Yes, you definitely need to start off slowly to make sure you get it right. I just think maybe I play through it too many times at a slower speed to where it sounds and feels normal. Maybe the trick is to get it right but speed up as soon as possible. I don’t know.
Great topic! Does anyone have this experience: you’re practicing slowly. You play the piece through once, maybe with one or two mistakes, different mistakes each time. The second time through you lose focus (even after a short break), and your mind starts doing things like composing this email. If you experience this, what is your guidance for managing it? Thanks!

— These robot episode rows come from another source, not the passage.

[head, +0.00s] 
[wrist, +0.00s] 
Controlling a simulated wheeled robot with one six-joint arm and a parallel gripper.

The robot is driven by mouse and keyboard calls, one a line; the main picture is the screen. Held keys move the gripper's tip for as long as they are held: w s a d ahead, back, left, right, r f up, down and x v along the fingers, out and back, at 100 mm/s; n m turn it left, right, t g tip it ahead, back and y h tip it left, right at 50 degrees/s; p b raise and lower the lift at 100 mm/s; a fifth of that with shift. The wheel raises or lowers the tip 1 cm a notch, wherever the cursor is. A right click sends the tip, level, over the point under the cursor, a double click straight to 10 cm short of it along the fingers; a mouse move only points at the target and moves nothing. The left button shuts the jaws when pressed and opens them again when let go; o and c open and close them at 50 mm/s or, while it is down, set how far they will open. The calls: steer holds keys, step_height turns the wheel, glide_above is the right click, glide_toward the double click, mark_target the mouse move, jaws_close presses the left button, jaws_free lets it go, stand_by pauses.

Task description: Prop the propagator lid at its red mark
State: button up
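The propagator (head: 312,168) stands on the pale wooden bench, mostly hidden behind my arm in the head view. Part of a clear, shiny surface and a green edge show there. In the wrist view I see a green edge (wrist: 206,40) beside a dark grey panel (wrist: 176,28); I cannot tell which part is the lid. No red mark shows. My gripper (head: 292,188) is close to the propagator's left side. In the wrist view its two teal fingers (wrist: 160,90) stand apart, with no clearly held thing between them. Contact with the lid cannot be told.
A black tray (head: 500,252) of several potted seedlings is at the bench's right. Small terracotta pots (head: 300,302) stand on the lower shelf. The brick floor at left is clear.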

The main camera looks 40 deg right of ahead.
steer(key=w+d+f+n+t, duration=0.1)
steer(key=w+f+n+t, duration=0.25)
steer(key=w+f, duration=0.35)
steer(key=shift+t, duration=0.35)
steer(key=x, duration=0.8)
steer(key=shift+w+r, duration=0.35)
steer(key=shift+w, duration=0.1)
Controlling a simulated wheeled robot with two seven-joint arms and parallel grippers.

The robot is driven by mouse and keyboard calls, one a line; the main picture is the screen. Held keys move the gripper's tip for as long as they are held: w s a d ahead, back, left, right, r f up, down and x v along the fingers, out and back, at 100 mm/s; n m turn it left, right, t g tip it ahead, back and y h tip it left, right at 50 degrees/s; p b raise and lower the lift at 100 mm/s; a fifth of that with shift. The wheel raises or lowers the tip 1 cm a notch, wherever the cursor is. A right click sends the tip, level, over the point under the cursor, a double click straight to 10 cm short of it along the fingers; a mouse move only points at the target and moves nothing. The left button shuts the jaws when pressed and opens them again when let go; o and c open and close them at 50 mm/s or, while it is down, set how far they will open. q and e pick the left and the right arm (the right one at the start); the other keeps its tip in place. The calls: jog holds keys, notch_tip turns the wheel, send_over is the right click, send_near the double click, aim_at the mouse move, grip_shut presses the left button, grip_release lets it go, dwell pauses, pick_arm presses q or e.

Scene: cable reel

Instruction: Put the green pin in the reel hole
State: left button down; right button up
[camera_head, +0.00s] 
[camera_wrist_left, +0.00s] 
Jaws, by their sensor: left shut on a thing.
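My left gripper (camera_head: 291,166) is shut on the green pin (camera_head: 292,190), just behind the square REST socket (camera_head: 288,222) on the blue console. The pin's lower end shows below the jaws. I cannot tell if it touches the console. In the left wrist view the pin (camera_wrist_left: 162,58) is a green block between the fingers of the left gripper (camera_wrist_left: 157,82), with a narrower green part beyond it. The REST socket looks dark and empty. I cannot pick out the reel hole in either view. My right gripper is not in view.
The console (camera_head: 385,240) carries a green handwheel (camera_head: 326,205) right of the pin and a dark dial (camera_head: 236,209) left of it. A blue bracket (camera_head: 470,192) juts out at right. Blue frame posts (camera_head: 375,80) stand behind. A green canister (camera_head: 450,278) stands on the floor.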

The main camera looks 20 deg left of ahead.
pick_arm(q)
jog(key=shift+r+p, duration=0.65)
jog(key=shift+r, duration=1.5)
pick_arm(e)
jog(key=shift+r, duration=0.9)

I know what you mean. Fast car is the only song I can play the entire way through from memory, it’s my warm up song at the start of each practice session. But if I play it a second time I make more mistakes than the first.
It’s a well known phenomenon that you learn the basics fairly quickly but getting the last 10% takes the most amount of time. I can confirm this with songs that have 16th note strumming. I get stuck at about 80%, if I go any faster I quickly lose the plot.
Yes. When this happens to me, I tend to put the thing aside and come back to it weeks or months later. The hope is that this puts me back closer to 0 when I revisit it, and that I get the benefit of the steep improvement curve again. Do you know if research support this?
Like most people I have to start slow.
After I have the hang of things to a reasonable extent I then try to play at stupid fast speed - probably 120%-200% of the actual tempo, ignoring the mistakes as I know they are going to happen.
Then I try to slow down to the actual temp and hope that I can get somewhere near the right notes in the right order at the right speed!
I’ve realised over the years that If I am listening to music in my head (i.e. without actually listening to the music) I seem to slow it down by probably 30%, so then if I try to translate that to actual playing along with a track it throws me right out…That’s assuming that I can even play along!